Известно, что в представлениях «Гамлета» Шекспир участвовал в качестве исполнителя роли Призрака. Самого Гамлета играл Ричард Бербедж.
«Гамлет» получил признание даже у самых строгих ценителей поэзии. Среди них надо назвать первым Габриэла Харви — один из столпов учености в Кембриджском университете. В его архиве сохранилась книга, в которой он сделал для себя запись: «Молодые увлекаются «Венерой и Адонисом» Шекспира, тогда как более разумные предпочитают его «Лукрецию» и «Гамлета, принца Датского»» [7, с. 88].
Пьеса В. Шекспира была настолько популярна, что если ныне живущие люди могут чувствовать заодно с Гамлетом, то, конечно же, нет ничего удивительного в том, что драма имела шумный успех у современников. Всякий поймет, что знатная молодежь того века смотрела ее с восторгом, но что изумляет и что дает представление о свежей мощи Ренессанса и его богатой способности усваивать наивысшую культуру, это то обстоятельство, что «Гамлет» сделался столь же популярен в низших слоях общества, как и в высших. Любопытным доказательством популярности трагедии и самого Шекспира в следовавшие непосредственно за ее появлением годы могут служить заметки в корабельном журнале капитана Киллинга, сделанные в сентябре 1607 года на корабле «Дракон», встретившемся перед Сьерра-Леоне с другим английским судном «Гектором» (капитан Хокинс), на пути в Индию. В этом журнале значится:
«Сентября 5 дня (у Сьерра-Леоне) я в ответ на приглашение, послал на “Гектор” своего представителя, который там завтракал; после этого он вернулся ко мне, и мы давали трагедию о Гамлете.

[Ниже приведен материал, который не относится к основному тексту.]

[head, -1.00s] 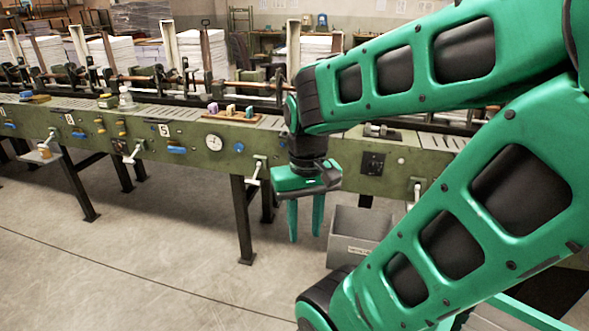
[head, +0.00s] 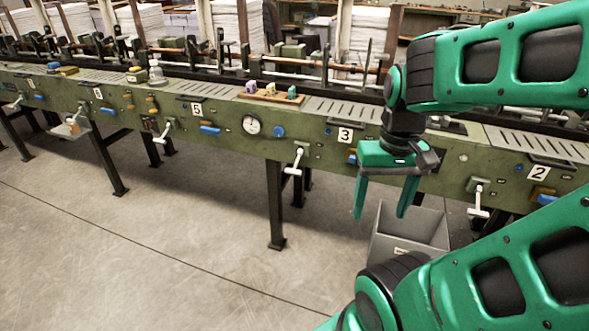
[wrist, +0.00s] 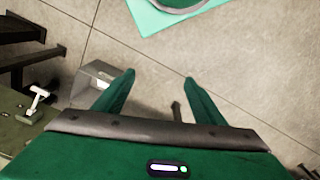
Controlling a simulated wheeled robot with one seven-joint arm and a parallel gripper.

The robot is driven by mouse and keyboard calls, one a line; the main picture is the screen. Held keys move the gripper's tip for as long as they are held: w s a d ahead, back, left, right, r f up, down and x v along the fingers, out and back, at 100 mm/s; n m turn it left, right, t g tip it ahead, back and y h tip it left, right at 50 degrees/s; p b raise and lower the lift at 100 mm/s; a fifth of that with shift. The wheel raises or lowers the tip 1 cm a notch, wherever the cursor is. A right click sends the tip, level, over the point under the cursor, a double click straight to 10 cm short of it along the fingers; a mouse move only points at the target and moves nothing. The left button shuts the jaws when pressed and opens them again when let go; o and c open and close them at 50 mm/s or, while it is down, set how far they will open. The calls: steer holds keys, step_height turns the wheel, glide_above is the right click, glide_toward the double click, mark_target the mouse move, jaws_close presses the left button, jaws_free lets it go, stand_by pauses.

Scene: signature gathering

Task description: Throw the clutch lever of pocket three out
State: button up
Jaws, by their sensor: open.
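The number 3 plate (head: 345,135) is on the green machine's front rail. A white-handled lever (head: 296,161) hangs from the rail left of this plate, and another white lever (head: 478,198) hangs to its right, left of the number 2 plate (head: 538,172). The frames do not settle which belongs to pocket three. My gripper (head: 380,214) is open and empty, fingers pointing down, in front of the rail between these levers. It partly hides the rail right of the 3. In the wrist view, my gripper (wrist: 159,78) is apart from a white lever (wrist: 37,98) at the left.
A grey bin (head: 425,232) stands on the floor below and beyond my gripper; it also shows in the wrist view (wrist: 92,84). A dial gauge (head: 251,125) and blue handle (head: 210,130) are further left on the rail. Dark machine legs (head: 275,205) reach the floor. The floor at left is clear.

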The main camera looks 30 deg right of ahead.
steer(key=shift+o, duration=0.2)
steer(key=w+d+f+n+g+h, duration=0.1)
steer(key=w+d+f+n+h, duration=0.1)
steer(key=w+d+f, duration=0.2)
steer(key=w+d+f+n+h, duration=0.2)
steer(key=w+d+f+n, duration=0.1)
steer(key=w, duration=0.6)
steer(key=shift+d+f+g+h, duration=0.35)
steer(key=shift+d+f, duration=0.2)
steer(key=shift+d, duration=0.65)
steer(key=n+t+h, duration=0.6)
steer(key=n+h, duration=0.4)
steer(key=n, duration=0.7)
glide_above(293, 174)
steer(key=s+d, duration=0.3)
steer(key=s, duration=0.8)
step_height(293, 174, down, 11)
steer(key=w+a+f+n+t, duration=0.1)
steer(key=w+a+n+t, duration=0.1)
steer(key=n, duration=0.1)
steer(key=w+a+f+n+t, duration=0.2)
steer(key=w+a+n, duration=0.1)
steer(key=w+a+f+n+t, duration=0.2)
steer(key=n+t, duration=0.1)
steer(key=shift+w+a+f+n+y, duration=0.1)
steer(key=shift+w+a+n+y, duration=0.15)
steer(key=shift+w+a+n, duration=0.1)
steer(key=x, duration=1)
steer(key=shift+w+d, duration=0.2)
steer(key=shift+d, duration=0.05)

31 (?) Я пригласил капитана Хокинса на обед из рыбных блюд и велел сыграть на корабле “Гамлета”, что я делаю с той целью, чтобы удержать моих людей от праздности, палубной игры и сна» [19, с. 400].

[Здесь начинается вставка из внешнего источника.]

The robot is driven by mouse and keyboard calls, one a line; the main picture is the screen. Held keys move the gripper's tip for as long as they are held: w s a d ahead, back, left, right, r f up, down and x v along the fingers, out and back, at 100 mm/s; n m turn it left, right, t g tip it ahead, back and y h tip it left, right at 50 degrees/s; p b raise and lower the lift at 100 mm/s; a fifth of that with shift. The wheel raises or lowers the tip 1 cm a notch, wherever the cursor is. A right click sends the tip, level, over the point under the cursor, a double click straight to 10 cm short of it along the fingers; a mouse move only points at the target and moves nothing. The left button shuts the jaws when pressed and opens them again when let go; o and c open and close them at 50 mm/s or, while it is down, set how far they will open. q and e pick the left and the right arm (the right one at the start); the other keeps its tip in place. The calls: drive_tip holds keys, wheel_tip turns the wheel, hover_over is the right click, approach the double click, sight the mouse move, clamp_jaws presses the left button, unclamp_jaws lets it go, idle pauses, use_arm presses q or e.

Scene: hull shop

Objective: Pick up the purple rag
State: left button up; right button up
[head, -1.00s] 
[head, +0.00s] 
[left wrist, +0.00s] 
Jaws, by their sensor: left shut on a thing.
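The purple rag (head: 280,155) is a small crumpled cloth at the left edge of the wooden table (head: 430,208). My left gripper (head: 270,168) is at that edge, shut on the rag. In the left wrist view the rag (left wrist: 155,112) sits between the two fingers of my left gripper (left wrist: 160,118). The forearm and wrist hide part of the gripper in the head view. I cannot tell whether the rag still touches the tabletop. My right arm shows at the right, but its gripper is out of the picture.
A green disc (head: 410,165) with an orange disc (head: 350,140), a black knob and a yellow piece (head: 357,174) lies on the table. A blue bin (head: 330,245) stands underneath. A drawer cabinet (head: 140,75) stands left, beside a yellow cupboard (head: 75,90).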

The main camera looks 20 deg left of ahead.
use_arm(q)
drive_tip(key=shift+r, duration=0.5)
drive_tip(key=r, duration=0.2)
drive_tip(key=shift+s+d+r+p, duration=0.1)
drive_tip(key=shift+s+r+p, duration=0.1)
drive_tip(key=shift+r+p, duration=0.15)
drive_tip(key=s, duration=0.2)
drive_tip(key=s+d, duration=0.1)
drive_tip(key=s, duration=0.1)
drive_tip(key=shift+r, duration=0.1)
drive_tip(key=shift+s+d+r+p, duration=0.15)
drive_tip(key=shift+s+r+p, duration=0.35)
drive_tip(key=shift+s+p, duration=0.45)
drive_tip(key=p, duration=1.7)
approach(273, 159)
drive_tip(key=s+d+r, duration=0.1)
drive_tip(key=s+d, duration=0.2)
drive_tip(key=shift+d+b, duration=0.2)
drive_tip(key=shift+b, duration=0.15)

В те времена к театральным постановкам вообще относились проще: например, знаменитый монолог «Быть, или не быть…» превратили в романс и исполняли под гитару.
Эта эпоха осталась в истории театра как эпоха великого актера Томаса Беттертона (1635-1710). Его актерское искусство еще сохранило некоторые традиции театра шекспировского времени. Так, роли Гамлета и Фальстафа он играл, пользуясь указаниями Давенанта, а этот последний передал ему, как их исполняли актеры шекспировского театра Джозеф Тейлор и Джон Лоунн, состоявшие в шекспировской труппе в последние годы жизни великого драматурга.

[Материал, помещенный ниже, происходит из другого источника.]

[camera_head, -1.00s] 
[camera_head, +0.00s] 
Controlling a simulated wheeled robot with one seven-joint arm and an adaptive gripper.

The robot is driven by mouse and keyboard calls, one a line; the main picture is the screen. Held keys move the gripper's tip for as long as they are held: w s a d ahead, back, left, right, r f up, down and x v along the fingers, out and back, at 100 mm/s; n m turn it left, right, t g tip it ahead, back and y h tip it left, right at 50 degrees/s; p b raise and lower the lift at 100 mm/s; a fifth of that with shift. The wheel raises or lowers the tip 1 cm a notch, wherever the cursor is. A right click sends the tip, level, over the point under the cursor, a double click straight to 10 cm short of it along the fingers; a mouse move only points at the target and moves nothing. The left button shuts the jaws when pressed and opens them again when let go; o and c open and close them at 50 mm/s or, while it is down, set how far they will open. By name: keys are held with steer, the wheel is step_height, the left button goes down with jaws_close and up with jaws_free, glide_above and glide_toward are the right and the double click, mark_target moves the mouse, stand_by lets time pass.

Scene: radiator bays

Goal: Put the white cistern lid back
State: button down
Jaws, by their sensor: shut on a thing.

В конце восемнадцатого века Н.М. Карамзин, посетив один из лондонских театров, удивлялся: «Угадайте, какая сцена живее всех действовала на публику? Та, где копают могилу для Офелии...». К сожалению, в том же восемнадцатом веке пьесу стали «поправлять», а то и переписывать целиком, вгоняя в рамки пятиактной трагедии классицизма, — в финале Гамлета оставляли в живых, а Лаэрта короновали. Уже тогда простых критиков и известных академиков начало раздражать нарушение классического единства в «Гамлете», смесь трагического с комическим; актерам было разрешено импровизировать, самостоятельно сокращая или дописывая текст [10, c. 63]. Крупнейший драматург периода Реставрации Джон Драйден обосновывал всю эту самодеятельность тем, что язык пьес Шекспира уже не соответствовал новым речевым нормам как в грамматическом, так и в стилевом отношениях.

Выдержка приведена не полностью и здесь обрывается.